On sait que la radio, la télévision et la presse quotidienne sont très suivies par les populations en période de crise. Ces médias constituent un espace essentiel de partage d'expérience et de débat, qui permet de restaurer le sentiment d'appartenance au collectif et de faire émerger des pistes de solutions communes. Aux Antilles, pendant la saison cyclonique, les radios jouent un rôle très important, en ouvrant leurs antennes à la population, qui peut s'y exprimer librement.

Pour ce qui est de la diffusion des messages d'information aux populations, le déploiement de FR-Alert est un progrès indéniable. Il conviendrait cependant qu'il soit utilisé de manière ascendante ou horizontale, comme d'ailleurs les réseaux sociaux, afin d'échanger, de partager des informations et de faire remonter des données aux autorités. Souvent, la population sinistrée connaît mieux la situation sur place, notamment les zones les plus touchées ou les personnes bloquées dans les habitations. Des initiatives comme celles des volontaires internationaux en soutien opérationnel virtuel (Visov) sont intéressantes.

Réussir à envoyer un message d'alerte de manière efficace n'est pas le seul défi : il faut aussi s'assurer que l'information a été comprise et qu'elle soit acceptée. Cela dépend beaucoup de ce qui a été mis en place en amont de la phase d'urgence. Les recherches montrent que l'information est d'autant mieux intégrée qu'elle correspond à ce qui est connu antérieurement, d'où l'importance du travail de sensibilisation et de prévention.

Pour que l'information circule efficacement en temps de crise, il est déterminant d'avoir su établir une relation de confiance avec la population. L'information est en effet jaugée à l'aune de la crédibilité et de la légitimité que l'on attribue à celui qui la transmet. Si l'énonciateur du message est perçu comme fiable, il devient possible de faire passer des messages, même complexes. De ce point de vue, il est intéressant d'associer des personnalités locales, capables de traduire et d'expliquer. La population a aussi besoin de sentir que les décisions sont prises sur le fondement de valeurs et de préoccupations partagées. La confiance a une fâcheuse tendance à migrer d'un domaine à l'autre : la crise de la Soufrière, en 1976, ou le scandale du chlordécone sont autant de coups qui lui sont portés.

Concernant les liens entre recherche académique, expertise et décision, faire de la recherche n'est pas la même chose qu'intervenir comme expert dans un processus d'aide à la décision : les contraintes et les attendus sont différents. On observe souvent des incompréhensions entre chercheurs et opérationnels car ils n'appartiennent pas au même monde et chacun méconnaît le métier de l'autre. Cette absence d'interconnaissance pose des problèmes lors d'une crise, notamment dans le cas d'événements peu fréquents, où la robustesse de l'interface entre expertise et décision n'a pas été éprouvée. Elle pose également des problèmes en amont de la crise, lorsque le transfert des connaissances académiques tarde à se faire, par exemple pour améliorer les plans de prévention des risques.

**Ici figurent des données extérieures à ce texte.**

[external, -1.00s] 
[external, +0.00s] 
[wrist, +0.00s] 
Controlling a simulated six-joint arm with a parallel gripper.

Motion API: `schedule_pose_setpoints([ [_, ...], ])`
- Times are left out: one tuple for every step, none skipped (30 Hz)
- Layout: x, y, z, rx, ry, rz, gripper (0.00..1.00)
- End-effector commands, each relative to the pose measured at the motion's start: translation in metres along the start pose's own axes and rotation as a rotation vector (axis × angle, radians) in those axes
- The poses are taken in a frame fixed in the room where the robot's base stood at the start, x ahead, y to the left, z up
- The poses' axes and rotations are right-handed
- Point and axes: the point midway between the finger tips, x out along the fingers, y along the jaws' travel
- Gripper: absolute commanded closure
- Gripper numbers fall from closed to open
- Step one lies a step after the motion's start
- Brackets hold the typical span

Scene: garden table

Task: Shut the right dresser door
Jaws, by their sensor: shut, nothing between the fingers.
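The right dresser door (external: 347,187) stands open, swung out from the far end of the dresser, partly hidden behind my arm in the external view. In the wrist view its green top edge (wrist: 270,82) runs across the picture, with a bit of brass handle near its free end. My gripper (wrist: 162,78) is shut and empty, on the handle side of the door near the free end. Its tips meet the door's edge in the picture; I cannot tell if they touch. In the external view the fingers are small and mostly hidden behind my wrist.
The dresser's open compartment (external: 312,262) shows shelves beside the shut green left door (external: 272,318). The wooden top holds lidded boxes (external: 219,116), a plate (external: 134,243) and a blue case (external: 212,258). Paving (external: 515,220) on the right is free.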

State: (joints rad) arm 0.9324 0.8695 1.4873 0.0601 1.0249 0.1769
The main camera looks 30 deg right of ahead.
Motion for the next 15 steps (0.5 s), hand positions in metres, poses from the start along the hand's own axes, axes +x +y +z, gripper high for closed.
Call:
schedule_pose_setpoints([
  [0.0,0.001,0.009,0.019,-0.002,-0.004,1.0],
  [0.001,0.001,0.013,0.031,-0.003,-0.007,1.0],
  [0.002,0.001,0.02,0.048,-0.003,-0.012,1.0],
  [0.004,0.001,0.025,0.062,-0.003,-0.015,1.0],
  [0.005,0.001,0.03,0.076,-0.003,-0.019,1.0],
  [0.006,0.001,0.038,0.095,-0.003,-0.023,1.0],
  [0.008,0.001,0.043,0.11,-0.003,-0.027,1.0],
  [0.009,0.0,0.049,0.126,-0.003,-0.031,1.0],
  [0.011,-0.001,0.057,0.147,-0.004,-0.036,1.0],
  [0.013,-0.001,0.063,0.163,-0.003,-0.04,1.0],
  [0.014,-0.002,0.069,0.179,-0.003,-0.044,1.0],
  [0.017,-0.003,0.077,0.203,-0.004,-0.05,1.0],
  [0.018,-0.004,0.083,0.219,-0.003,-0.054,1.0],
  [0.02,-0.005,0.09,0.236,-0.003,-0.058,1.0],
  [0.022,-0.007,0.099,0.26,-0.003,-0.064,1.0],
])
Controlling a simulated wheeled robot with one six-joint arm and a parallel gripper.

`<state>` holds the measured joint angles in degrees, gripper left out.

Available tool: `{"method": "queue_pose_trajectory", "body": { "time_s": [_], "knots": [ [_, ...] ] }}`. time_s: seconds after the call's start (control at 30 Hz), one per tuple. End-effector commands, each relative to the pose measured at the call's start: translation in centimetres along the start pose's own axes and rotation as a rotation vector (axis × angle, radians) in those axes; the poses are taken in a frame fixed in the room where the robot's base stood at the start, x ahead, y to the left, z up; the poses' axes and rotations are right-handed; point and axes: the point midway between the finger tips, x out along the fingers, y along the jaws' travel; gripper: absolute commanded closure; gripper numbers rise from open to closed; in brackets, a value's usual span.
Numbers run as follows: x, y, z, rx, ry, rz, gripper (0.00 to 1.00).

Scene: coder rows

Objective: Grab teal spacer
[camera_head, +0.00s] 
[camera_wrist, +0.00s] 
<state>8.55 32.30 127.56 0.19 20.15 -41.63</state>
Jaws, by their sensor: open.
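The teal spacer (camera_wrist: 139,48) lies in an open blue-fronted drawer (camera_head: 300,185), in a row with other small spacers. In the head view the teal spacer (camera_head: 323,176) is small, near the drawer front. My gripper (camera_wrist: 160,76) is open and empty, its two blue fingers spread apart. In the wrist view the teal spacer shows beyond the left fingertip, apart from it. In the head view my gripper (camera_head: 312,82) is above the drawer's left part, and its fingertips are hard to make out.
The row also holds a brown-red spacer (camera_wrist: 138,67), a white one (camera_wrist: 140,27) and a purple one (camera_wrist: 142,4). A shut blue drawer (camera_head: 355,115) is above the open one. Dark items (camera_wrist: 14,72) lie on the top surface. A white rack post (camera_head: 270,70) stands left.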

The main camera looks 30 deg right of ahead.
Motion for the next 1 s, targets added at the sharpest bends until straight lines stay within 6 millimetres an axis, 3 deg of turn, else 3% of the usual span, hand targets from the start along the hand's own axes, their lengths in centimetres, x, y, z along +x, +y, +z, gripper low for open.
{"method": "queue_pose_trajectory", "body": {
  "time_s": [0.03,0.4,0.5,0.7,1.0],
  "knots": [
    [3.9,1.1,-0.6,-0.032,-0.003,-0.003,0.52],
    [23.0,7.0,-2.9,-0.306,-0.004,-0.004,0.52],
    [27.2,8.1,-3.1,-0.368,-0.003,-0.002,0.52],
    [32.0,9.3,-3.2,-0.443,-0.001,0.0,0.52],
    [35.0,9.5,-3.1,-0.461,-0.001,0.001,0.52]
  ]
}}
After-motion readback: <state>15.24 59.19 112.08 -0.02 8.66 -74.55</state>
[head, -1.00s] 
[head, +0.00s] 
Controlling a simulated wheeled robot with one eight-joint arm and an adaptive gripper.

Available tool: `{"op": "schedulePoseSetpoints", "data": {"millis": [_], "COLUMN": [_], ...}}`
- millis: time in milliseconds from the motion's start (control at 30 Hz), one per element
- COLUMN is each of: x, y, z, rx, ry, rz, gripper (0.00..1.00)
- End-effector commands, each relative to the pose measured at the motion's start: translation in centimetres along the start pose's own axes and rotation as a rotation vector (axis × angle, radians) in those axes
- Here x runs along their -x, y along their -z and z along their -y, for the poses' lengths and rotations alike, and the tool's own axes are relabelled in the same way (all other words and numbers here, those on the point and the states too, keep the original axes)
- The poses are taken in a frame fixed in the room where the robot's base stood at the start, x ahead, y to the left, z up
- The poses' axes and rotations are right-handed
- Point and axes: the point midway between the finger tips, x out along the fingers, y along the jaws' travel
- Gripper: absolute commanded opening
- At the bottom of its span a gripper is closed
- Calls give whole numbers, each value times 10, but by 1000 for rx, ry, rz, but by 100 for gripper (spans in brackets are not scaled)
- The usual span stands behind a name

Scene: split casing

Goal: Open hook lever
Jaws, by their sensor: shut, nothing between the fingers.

Afin d'améliorer la coopération, il faut s'appuyer sur des experts ayant un pied dans la recherche et menant une forme de recherche-action, à visée opérationnelle, comme sur des opérationnels engagés dans une démarche réflexive. Il importe aussi d'ouvrir les lieux de la gestion de crise aux chercheurs, qui ont l'avantage d'être des observateurs neutres, au long cours, des processus décisionnels, et qui peuvent aider à désiloter l'analyse et les retours d'expérience.

Il a aussi été montré qu'au-delà de l'expertise, la coordination entre les acteurs à différents échelons est primordiale. Elle doit se construire en amont de la catastrophe. Il est ainsi important d'associer les acteurs locaux – maires, associations – à la phase de prévention et de préparation. Seul un travail au long cours peut permettre de construire les conditions de la confiance et de l'agilité.

Les crises liées aux risques majeurs sont par essence complexes. Toutes les compétences sont à réunir autour de la table car les problèmes sont énormes – déplacements massifs de populations, approvisionnement en vivres et eau potable de régions géographiquement éloignées, gestion de déchets produits de manière soudaine et en quantité massive, impact sur les infrastructures critiques, risques technologiques engendrés par un événement naturel (Natech), pollution environnementale, impact sur la santé physique et mentale des habitants, qui se compte non en mois ou années mais en décennies. Dans certains pays, la réduction des risques de catastrophe est du ressort d'agences interministérielles. En France, où nous marchons sur plusieurs pattes, la capacité à se synchroniser est essentielle.

La mise à jour du plan Orsec (organisation de la réponse de sécurité civile) Volcans en Martinique fournit un bon exemple d'une démarche concertée avec l'ensemble des parties, dans laquelle le préfet s'est assuré de la participation de tous. S'il demeure un plan d'intervention, il préfigure toutefois par sa production une gouvernance élargie de la crise le moment venu. Nous menons actuellement des travaux avec la sécurité civile sur la préparation et l'anticipation d'une crise volcanique majeure en outre-mer, et instaurons une démarche de coconstruction avec le niveau national, zonal et territorial. Ce travail de coordination est nécessaire mais il prend du temps, un temps que nos institutions ne nous accordent pas toujours et qui n'est pas valorisé dans le curriculum des chercheurs.